# EXERCISE DIRECTIONS
Filter the records below for the word "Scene". Copy each line that holds it.

# EXCERPTED DATA
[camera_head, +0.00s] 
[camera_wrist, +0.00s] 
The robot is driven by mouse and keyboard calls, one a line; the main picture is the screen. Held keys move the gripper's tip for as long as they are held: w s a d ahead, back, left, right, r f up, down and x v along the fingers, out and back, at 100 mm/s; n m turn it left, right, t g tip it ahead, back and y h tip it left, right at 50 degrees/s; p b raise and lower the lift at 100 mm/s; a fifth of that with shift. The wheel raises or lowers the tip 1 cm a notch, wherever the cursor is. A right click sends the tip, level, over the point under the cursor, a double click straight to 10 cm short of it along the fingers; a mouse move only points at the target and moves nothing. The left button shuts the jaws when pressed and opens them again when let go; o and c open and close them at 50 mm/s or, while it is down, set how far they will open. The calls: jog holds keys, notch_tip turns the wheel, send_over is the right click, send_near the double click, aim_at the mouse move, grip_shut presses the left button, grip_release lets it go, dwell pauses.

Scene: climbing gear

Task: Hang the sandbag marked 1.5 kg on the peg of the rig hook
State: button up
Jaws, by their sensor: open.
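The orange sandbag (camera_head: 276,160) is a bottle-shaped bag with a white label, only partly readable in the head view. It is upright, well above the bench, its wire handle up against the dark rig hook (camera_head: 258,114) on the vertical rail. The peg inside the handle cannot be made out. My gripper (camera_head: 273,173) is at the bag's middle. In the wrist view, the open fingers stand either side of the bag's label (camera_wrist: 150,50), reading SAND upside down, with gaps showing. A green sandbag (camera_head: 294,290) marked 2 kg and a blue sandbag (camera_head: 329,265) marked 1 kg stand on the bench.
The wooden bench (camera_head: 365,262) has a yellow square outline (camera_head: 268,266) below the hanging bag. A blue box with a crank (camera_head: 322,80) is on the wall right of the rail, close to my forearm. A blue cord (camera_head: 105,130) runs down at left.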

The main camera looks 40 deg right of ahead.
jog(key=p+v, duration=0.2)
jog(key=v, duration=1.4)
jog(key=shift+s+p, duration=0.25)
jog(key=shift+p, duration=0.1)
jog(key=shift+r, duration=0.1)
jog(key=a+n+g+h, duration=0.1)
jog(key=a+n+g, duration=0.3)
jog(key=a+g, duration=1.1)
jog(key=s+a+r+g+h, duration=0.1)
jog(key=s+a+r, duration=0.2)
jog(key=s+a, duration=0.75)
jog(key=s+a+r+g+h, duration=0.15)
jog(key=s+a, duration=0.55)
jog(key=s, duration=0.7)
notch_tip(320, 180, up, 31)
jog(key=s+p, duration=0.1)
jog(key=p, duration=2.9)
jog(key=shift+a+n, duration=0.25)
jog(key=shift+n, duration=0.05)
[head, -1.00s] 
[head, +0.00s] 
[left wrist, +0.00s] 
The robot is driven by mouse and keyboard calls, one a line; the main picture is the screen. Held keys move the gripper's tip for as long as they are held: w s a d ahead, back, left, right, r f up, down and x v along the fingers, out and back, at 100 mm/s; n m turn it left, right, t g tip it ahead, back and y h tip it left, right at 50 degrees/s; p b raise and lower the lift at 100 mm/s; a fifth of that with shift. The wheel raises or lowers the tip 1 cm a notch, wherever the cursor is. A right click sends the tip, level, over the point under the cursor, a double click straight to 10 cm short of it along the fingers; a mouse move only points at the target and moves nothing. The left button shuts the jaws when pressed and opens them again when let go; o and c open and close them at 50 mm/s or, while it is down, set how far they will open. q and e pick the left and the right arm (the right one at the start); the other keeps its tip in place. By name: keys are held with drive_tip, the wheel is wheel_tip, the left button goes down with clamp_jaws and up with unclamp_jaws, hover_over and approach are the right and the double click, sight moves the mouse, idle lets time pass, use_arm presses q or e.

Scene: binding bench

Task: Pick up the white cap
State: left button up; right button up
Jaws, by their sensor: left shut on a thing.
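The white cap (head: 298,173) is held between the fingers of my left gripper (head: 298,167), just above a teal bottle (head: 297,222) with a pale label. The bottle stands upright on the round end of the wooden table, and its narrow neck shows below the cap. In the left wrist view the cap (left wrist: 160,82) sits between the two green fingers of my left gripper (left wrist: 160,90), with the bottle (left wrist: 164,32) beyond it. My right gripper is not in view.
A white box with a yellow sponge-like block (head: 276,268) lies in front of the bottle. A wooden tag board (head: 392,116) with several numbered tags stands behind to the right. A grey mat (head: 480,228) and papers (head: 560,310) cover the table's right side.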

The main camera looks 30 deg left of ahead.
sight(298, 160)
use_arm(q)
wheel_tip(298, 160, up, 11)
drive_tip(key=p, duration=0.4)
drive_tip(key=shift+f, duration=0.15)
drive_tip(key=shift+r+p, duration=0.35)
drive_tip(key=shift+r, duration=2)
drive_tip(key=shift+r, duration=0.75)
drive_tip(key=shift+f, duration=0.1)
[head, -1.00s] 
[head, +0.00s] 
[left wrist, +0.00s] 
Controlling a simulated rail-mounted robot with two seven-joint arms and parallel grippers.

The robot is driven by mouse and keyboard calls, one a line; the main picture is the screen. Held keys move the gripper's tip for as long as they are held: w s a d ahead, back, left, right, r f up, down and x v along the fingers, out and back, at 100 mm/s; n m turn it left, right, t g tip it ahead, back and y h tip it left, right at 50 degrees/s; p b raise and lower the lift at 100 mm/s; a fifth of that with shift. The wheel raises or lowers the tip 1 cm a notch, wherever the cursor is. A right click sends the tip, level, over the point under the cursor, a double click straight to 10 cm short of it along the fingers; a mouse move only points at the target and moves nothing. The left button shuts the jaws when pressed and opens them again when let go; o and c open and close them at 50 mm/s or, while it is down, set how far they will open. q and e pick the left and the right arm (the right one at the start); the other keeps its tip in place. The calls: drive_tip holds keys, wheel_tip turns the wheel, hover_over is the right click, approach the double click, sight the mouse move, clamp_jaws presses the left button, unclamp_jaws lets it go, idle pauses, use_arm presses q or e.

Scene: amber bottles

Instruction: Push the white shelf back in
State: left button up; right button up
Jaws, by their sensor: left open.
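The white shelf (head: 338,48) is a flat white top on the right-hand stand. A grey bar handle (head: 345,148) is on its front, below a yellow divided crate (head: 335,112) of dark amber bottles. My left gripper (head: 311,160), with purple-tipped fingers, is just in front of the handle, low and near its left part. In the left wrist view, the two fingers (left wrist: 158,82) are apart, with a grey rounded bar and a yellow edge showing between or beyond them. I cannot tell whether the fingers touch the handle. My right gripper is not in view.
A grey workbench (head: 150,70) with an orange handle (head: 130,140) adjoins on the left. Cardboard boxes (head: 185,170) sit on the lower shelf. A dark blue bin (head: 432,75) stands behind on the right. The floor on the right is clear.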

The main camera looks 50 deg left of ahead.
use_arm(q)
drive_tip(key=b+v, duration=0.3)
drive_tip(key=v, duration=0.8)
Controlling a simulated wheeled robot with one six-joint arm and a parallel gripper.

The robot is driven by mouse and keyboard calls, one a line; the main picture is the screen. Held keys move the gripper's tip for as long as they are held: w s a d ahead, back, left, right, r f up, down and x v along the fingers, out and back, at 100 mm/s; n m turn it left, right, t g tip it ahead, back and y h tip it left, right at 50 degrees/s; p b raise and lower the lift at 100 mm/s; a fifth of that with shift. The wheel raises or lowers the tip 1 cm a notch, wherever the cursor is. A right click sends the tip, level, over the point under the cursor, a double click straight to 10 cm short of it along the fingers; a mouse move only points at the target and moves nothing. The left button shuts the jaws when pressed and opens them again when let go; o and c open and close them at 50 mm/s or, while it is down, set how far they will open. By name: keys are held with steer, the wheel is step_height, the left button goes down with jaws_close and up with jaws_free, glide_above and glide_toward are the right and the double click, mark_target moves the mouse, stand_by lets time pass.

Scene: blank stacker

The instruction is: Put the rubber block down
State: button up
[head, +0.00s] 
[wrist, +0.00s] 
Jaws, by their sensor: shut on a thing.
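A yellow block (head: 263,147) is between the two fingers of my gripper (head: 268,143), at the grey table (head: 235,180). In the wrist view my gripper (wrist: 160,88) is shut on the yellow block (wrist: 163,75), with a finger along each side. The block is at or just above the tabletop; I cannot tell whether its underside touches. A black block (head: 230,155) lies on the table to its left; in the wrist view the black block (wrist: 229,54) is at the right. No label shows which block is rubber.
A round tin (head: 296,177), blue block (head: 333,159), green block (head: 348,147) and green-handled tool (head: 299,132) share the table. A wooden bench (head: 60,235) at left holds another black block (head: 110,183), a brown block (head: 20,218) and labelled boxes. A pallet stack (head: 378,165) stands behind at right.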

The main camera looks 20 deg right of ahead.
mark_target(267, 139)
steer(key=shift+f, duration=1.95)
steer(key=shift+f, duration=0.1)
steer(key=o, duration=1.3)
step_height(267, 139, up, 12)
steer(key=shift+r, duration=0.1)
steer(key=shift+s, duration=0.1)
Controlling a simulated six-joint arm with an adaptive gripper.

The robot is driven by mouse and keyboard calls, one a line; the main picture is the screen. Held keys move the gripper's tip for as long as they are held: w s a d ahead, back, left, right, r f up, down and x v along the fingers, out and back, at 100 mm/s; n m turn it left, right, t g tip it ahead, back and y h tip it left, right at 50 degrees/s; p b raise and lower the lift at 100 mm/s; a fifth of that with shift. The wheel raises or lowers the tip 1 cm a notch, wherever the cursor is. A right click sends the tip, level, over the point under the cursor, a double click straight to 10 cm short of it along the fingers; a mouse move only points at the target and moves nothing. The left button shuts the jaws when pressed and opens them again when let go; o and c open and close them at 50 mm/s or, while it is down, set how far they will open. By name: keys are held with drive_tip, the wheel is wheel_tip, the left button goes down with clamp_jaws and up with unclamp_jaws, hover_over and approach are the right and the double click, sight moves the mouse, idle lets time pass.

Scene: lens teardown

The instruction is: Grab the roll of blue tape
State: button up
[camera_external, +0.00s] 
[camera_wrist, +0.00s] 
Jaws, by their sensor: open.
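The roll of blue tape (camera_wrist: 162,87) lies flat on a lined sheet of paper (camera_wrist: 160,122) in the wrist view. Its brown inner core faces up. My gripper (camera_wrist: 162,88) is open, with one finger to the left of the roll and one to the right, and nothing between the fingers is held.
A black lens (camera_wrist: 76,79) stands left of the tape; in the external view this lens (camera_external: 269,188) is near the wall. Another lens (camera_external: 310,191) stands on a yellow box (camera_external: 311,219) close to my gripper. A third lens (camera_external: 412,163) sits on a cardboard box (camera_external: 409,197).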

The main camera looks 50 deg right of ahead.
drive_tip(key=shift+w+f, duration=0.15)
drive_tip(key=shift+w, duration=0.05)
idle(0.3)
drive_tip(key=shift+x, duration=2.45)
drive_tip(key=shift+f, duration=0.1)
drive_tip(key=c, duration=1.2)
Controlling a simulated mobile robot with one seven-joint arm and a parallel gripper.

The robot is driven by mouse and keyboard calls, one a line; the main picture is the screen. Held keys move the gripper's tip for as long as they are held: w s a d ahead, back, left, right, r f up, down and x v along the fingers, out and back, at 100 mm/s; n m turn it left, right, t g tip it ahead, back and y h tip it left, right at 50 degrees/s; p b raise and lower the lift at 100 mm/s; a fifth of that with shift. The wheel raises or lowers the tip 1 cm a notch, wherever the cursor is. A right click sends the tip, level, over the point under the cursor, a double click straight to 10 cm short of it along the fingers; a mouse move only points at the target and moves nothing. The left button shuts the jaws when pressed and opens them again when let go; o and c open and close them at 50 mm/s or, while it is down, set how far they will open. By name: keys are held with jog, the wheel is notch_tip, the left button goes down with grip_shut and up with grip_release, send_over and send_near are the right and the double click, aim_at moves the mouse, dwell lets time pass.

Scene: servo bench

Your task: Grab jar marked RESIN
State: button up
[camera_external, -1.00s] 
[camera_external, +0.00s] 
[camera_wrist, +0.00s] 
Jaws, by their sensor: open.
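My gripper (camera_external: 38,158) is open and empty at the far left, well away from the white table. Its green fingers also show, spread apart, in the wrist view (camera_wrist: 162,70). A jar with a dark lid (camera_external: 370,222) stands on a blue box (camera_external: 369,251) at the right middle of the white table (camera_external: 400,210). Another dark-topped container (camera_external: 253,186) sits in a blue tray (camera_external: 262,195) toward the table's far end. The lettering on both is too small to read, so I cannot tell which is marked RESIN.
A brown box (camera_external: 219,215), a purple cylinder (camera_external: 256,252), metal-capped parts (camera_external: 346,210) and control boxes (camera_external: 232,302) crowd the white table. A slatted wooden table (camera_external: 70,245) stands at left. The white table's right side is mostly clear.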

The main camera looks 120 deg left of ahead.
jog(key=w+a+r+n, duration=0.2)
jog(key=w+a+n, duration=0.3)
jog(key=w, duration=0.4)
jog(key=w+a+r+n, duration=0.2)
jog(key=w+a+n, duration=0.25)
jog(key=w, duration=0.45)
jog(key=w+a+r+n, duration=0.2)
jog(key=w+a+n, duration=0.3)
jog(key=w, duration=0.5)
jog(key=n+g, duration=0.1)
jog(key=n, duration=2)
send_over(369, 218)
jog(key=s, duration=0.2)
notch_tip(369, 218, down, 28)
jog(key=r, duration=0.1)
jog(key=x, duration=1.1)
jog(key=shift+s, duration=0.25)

# WRITTEN ANSWER
Scene: climbing gear
Scene: binding bench
Scene: amber bottles
Scene: blank stacker
Scene: lens teardown
Scene: servo bench

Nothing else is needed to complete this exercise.